Micaj Napisał(a):
-------------------------------------------------------
> No i jeszcze co do tej kruchości, którą opisuje
> McAraon. Zrobiłem tam ponad 100 dróg i nic mi
> się nie urwało. Powiedziałbym, że ten łupek
> jko metamorfik jest zadziwiająco lity.
Napisałem tylko, że skała jest _miejscami_ krucha, dodam, że nie bardziej, niż niektóre klasyki Doliny Będkowskiej (Rotunda czy Chorobliwa Grań mogą być nawet bardziej kruche). Co więcej, zgadzam się z Twoją opinią, że jak na swój charakter, wygląd, a nawet możliwość poruszania niektórymi chwytami w te i we wte, jest to wszystko razem zadziwiająco stabilne. Jednak czasami się urywa, co w połączeniu z rzadką asekuracją może stanowić problem. Raz coś małego urwałem na Wielbłądzie (Velbloud), innym razem na Pannie poleciałem z dwukilogramowym blokiem w palcach przed wpięciem się do pierwszego przelotu, i miałem szczęście, że się przy tym nie zrypałem na sam dół (pod Panną jest stromy grajdoł). Urwany kawał skały nie wyglądał na kruchy i w życiu bym się nie spodziewał, że akurat to się może urwać, zwłaszcza, że pęknięcie nie szło wzdłuż linii "dachówek" tylko w poprzek - urwany fragment obejmował kilka niezależnych płytek, z których każda pękła mniej więcej w tym samym miejscu. Zapewne po zimowych mrozach.
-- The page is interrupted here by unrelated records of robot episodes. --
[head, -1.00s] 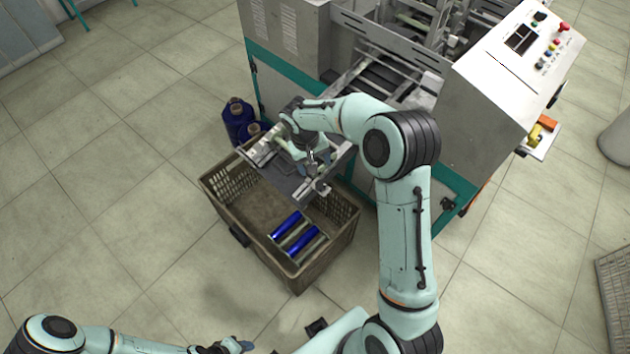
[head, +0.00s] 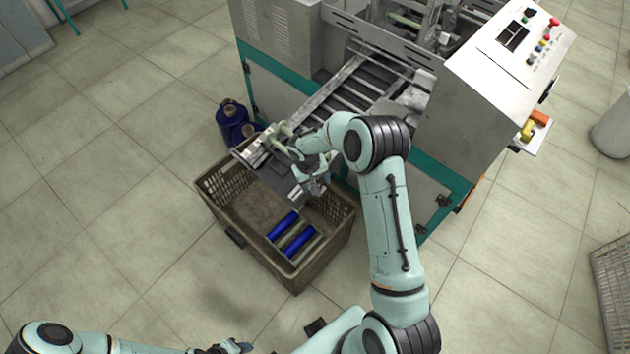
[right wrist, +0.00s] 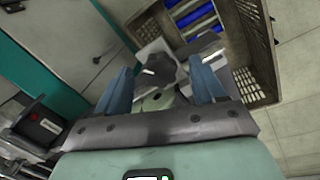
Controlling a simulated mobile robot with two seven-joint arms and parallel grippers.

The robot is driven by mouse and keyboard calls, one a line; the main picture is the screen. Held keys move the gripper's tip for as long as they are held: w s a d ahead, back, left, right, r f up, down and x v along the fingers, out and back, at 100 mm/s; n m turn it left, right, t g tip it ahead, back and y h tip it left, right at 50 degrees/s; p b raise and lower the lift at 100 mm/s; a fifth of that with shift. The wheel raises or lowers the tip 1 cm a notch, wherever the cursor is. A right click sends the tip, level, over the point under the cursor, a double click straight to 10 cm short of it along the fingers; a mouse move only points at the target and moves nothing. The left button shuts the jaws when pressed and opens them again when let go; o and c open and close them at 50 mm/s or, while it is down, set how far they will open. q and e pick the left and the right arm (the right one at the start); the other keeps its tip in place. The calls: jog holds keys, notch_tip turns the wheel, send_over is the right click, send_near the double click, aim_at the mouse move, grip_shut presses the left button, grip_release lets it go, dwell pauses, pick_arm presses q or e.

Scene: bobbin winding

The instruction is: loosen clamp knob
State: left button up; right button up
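In the right wrist view a dark, lobed clamp knob (right wrist: 158,69) sits in front of my right gripper, roughly between the lines of its two blue fingers. The right gripper (right wrist: 162,88) is open, with a wide gap and nothing held. In the head view my right gripper (head: 318,182) is over the outer end of the metal winding shelf (head: 272,178), above the crate. My own arm hides the knob there. My left gripper (head: 236,347) is low at the bottom edge, far from the shelf, and its fingers are too small to read.
A brown crate (head: 222,222) stands below the shelf, with blue bobbins (head: 299,240) inside. Blue thread cones (head: 230,117) stand on the floor beside the machine (head: 405,135). A control panel (head: 520,42) is at upper right. The floor at left is clear.

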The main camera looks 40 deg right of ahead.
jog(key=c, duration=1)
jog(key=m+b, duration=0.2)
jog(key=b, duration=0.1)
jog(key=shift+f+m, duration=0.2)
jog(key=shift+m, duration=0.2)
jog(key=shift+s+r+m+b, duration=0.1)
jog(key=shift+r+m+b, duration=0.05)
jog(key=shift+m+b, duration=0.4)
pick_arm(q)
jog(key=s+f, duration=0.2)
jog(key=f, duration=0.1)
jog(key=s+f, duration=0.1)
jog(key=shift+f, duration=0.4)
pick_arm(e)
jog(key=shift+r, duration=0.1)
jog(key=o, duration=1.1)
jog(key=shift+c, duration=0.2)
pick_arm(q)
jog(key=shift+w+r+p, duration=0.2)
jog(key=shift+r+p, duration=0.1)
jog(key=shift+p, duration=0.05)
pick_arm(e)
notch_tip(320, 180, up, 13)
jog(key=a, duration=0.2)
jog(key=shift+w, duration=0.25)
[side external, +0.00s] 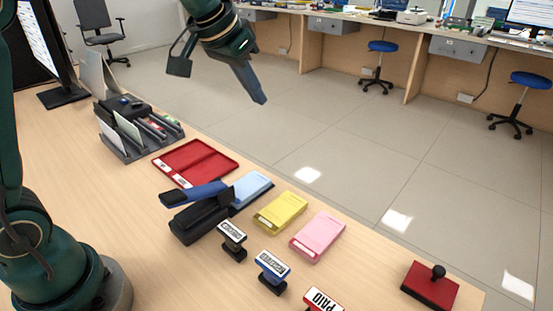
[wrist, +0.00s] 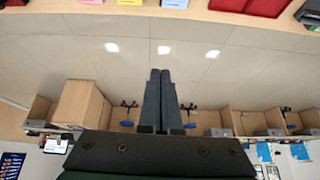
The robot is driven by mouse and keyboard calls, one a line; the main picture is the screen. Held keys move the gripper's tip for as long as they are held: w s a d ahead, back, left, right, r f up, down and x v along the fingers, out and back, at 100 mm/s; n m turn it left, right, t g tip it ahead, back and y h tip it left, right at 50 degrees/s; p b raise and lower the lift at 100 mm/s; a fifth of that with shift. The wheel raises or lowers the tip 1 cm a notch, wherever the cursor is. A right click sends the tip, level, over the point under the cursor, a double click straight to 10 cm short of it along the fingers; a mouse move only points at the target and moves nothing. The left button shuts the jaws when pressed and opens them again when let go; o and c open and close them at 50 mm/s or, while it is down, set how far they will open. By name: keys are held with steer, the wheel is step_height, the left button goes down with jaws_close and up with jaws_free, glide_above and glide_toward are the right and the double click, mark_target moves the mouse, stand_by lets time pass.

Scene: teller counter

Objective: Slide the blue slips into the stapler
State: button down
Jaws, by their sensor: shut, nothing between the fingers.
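The light blue slips (side external: 250,187) lie as a stack on the counter, close against the right side of the stapler (side external: 198,220). The stapler is black with a raised blue arm, and its front partly hides the slips' near corner. In the wrist view the blue slips (wrist: 175,3) show only as a sliver at the top edge. My gripper (side external: 260,100) is shut and empty, high above and well behind the slips, with the floor behind it. In the wrist view its two fingers (wrist: 160,75) are together. The stapler is not seen there.
Yellow slips (side external: 281,212) and pink slips (side external: 318,237) lie right of the blue ones. A red tray (side external: 196,162) and a grey organizer (side external: 125,155) stand to the left. Several stamps, one of them black (side external: 232,240), stand in front. A red stamp pad (side external: 430,288) is far right.

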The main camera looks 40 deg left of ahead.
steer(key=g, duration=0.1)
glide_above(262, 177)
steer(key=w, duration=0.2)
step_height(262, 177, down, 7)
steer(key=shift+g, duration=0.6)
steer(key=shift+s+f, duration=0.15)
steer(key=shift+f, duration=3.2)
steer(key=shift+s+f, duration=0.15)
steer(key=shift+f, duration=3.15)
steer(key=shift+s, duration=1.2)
Po tych doświadczeniach nie przesadzałbym też z nadmierną wiarą w stan tamtejszej asekuracji, a w szczególności ringów zjazdowych. Na paru skałkach miałem wrażenie, że cała połać skały z ringiem może wyjechać - tak, jak na Szafie pod Olsztynem. Kojarzysz niewielką skałkę o nazwie Velbloud (w okolicach Masivu u Panny)? Co sądzisz o lewym ringu zjazdowym tamże?